Using the listing below, output only the lines from the one that contains "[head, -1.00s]" through the one that contains "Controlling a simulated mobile", inclusive, exactly as given and without images.

__Listing__.
-------------------------

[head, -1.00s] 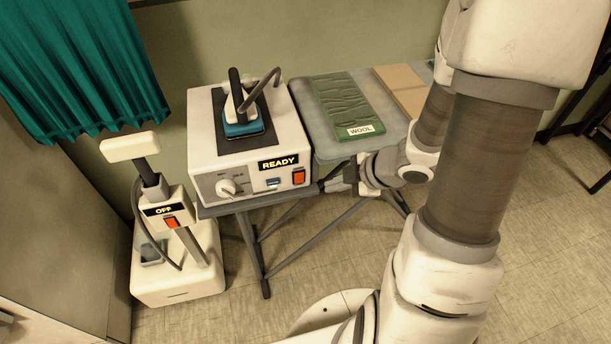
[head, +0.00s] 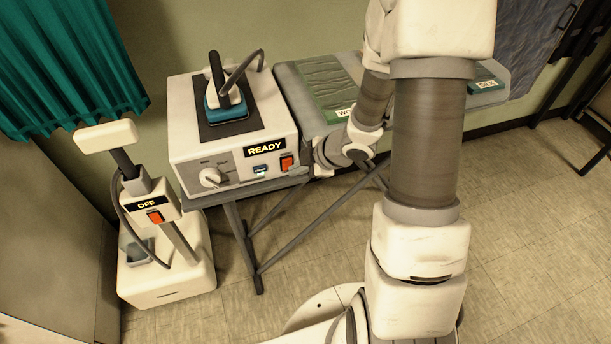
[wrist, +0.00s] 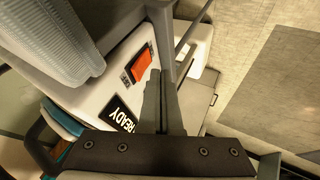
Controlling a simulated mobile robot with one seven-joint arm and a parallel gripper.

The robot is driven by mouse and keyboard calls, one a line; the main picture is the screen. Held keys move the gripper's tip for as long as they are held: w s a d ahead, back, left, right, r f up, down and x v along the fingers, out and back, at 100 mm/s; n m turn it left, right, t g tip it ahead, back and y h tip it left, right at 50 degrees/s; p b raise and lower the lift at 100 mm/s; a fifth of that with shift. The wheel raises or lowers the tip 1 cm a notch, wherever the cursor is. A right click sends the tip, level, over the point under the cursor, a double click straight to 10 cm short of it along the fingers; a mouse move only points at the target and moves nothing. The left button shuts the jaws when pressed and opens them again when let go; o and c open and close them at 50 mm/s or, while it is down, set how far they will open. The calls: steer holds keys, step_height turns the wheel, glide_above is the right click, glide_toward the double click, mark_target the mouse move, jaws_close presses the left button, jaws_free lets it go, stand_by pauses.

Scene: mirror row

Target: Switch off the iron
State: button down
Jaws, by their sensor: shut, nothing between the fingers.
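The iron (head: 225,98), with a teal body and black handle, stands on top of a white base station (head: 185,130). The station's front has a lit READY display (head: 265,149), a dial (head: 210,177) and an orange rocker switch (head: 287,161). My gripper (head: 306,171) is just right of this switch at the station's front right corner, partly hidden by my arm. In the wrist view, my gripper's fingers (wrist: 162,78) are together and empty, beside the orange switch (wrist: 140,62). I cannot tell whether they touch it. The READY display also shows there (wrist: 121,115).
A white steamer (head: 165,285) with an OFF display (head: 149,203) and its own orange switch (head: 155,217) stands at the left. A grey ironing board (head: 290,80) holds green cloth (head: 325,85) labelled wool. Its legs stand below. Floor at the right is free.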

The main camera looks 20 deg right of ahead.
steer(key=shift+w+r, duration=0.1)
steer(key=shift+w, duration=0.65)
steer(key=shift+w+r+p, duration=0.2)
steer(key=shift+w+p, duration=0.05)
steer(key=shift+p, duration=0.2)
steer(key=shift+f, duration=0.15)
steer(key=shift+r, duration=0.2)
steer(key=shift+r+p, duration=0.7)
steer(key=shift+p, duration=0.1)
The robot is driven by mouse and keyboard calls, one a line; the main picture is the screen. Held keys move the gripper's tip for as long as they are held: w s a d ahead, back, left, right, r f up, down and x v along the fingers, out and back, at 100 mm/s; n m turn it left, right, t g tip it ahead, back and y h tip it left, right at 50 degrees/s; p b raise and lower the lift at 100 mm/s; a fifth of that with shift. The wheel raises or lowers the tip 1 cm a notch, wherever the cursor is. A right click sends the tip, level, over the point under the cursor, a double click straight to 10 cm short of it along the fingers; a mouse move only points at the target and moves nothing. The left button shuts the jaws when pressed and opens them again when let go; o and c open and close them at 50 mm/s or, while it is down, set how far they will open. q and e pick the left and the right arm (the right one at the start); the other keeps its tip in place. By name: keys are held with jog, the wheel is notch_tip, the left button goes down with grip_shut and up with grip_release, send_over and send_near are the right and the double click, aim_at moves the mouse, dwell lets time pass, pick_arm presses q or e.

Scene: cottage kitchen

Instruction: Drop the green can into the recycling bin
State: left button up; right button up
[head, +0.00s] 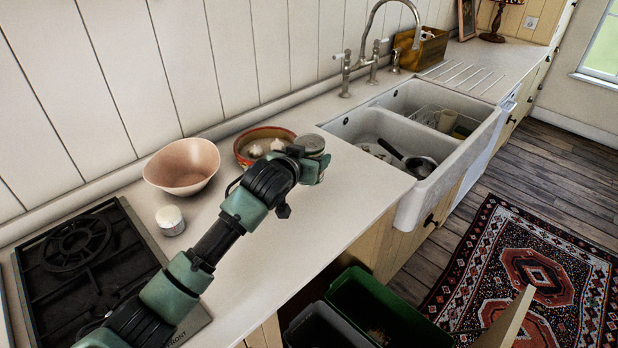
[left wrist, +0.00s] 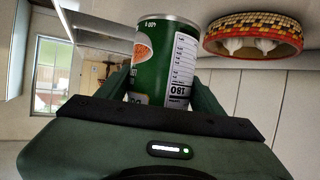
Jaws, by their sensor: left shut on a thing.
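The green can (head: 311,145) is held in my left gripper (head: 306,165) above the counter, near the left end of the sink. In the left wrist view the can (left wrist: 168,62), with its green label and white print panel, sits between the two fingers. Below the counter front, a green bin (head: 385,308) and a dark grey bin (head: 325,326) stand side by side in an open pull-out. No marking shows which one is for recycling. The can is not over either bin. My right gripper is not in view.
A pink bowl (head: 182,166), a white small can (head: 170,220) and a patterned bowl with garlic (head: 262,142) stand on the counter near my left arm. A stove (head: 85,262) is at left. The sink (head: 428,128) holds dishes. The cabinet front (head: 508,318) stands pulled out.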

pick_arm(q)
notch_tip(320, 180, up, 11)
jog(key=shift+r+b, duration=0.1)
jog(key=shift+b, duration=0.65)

-------------------------

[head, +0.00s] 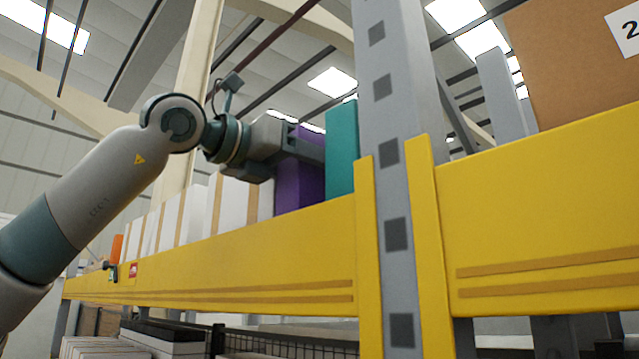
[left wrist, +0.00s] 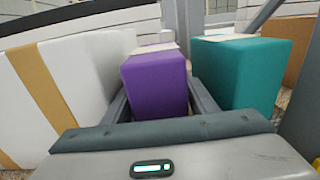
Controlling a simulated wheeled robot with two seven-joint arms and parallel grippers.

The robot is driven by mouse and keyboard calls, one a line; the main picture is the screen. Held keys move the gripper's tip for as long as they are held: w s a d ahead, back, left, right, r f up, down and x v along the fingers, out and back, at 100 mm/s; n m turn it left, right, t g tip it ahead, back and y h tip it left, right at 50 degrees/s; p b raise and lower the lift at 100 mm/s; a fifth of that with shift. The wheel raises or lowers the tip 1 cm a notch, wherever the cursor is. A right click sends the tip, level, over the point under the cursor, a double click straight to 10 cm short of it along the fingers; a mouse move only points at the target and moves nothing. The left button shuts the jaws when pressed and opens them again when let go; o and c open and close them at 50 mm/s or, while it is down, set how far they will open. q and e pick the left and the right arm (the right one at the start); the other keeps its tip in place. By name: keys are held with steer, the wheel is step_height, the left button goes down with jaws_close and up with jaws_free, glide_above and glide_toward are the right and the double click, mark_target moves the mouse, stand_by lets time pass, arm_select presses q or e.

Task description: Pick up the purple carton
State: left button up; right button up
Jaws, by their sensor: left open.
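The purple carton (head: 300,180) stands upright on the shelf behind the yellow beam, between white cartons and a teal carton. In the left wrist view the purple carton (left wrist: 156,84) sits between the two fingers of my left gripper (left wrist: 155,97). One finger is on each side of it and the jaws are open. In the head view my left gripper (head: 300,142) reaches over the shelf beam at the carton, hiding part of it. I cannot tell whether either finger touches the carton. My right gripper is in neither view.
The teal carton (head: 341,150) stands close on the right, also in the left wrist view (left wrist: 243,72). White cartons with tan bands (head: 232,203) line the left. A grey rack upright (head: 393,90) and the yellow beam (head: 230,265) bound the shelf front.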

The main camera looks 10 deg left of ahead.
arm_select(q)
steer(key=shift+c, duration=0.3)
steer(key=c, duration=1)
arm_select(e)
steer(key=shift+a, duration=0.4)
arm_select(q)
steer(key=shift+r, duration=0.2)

-------------------------

__Solution to the exercise__.
[head, -1.00s] 
[head, +0.00s] 
[wrist, +0.00s] 
Controlling a simulated mobile robot with one seven-joint arm and a parallel gripper.

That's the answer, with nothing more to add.